Analysis of a compact heat exchanger using porous media cooling for use in a SCO2 rankine cycle

This paper presents the analysis of a compact heat exchanger design for application to a supercritical CO₂ (SCO₂) Rankine cycle waste energy conversion cycle. In this paper a compact heat exchanger using a multi-pass wavy channel configuration with surface area density β = 1222 m²/m³ and overall surface efficiency of 50% is analyzed using the NTU-ϵ method. Due to the high pressures used in the SCO₂ Rankine cycle (high side of 20 MPa low side of 12.4 MPa) the variability of the specific heat of SCO₂ leads to thermal pinch which must be accounted for in the modeling.

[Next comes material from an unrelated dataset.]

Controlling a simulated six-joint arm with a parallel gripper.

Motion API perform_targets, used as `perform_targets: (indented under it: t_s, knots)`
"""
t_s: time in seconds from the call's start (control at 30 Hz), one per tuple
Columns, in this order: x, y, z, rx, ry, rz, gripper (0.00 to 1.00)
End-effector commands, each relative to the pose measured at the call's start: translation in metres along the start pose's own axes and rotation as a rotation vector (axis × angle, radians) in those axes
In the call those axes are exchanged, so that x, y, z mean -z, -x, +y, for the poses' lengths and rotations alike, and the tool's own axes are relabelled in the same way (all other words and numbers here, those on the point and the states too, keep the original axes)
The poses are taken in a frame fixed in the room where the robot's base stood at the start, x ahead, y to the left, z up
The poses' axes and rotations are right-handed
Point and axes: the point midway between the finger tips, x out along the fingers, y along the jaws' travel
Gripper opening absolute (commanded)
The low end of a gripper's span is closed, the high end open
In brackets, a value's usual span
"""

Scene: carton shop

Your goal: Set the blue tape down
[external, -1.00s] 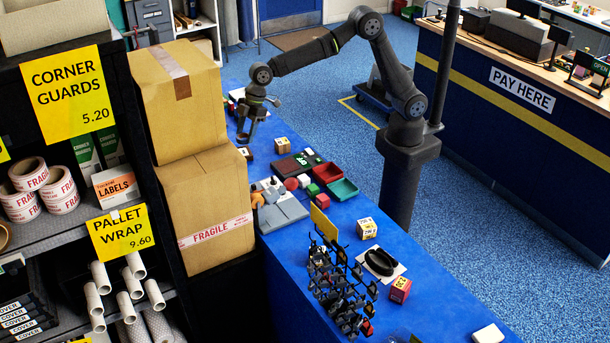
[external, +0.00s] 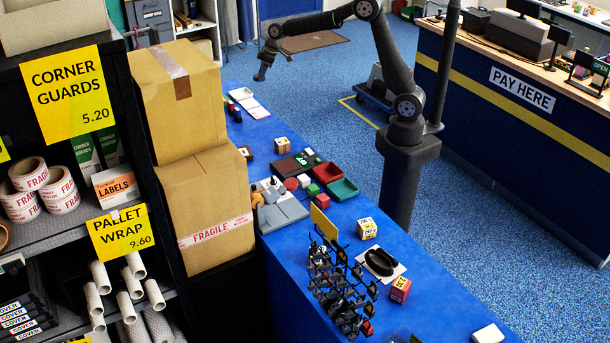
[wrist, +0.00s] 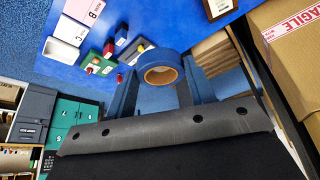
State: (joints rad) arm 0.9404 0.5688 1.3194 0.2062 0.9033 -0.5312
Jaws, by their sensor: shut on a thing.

Heat transfer augmentation is accomplished using porous media Silica particles on the low-side (12.4 MPa, a.k.a. hot fluid stream) of the SCO₂ heat exchanger. Results for heat transfer area versus duty, temperature approach versus heat transfer area, and, effectiveness versus duty are presented. Parametric results for entropy generation and Second Law considerations are presented in order to place a realistic bound on the analysis. Effects of porous flow on exit temperature, temperature approach and effectiveness are summarized. Results of this study can be used to guide design and development of compact heat exchanger selection for renewable energy waste heat recovery applications.